### Supplied information
──────
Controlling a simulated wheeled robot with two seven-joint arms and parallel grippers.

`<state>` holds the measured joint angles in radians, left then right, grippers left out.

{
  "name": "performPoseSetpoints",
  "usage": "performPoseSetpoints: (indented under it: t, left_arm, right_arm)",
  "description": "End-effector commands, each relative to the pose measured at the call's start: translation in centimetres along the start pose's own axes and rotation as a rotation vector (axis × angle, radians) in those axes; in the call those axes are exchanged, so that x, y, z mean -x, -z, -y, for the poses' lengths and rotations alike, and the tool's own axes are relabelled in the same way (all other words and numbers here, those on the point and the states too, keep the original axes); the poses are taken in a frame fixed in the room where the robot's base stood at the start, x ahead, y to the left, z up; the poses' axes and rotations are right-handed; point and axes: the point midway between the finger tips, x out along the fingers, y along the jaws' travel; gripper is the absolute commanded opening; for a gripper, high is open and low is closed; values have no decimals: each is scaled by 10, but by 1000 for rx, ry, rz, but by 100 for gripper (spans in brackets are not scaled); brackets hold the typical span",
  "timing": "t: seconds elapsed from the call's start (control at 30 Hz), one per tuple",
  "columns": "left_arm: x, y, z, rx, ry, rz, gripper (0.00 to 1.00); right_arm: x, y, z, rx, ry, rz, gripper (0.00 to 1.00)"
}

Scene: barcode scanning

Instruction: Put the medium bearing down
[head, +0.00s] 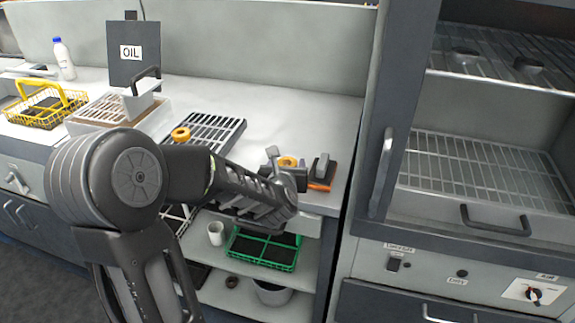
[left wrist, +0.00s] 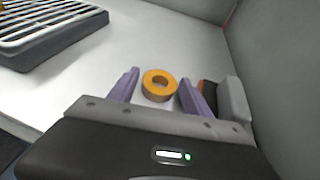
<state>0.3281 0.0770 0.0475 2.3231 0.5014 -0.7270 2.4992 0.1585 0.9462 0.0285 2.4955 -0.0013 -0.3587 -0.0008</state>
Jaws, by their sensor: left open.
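An orange ring-shaped bearing (head: 288,161) lies flat on the white counter near its front right; I take it to be the medium bearing. It also shows in the left wrist view (left wrist: 155,93). My left gripper (head: 286,167) is open, with its two purple fingers (left wrist: 158,80) on either side of the bearing and a gap visible to each. A second orange bearing (head: 180,134) sits on the dark slatted rack (head: 224,124) further left. My right gripper is not in view.
A black and orange device (head: 321,172) stands close right of the gripper. An OIL sign (head: 133,66), a yellow basket (head: 72,98) and a bottle (head: 64,60) are at left. A green crate (head: 264,262) is on the shelf below. The counter behind the bearing is clear.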

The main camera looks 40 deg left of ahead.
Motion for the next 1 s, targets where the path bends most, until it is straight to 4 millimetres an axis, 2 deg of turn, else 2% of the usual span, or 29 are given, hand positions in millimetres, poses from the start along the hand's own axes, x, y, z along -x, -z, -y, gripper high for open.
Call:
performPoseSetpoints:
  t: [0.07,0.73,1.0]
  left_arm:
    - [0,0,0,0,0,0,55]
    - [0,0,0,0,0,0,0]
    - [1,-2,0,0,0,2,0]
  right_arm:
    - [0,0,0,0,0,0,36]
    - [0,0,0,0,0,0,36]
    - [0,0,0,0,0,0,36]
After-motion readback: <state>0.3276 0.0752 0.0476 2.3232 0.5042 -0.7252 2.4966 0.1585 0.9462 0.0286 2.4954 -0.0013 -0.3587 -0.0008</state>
──────
### Job
In the listing above, find the line with "Scene: barcode scanning" and the line with "<state>0.3281 0.0770 0.0475". Copy exactly those lines and all between them, minus the images.

### Solution to this task
Scene: barcode scanning

Instruction: Put the medium bearing down
[head, +0.00s] 
[left wrist, +0.00s] 
<state>0.3281 0.0770 0.0475 2.3231 0.5014 -0.7270 2.4992 0.1585 0.9462 0.0285 2.4955 -0.0013 -0.3587 -0.0008</state>

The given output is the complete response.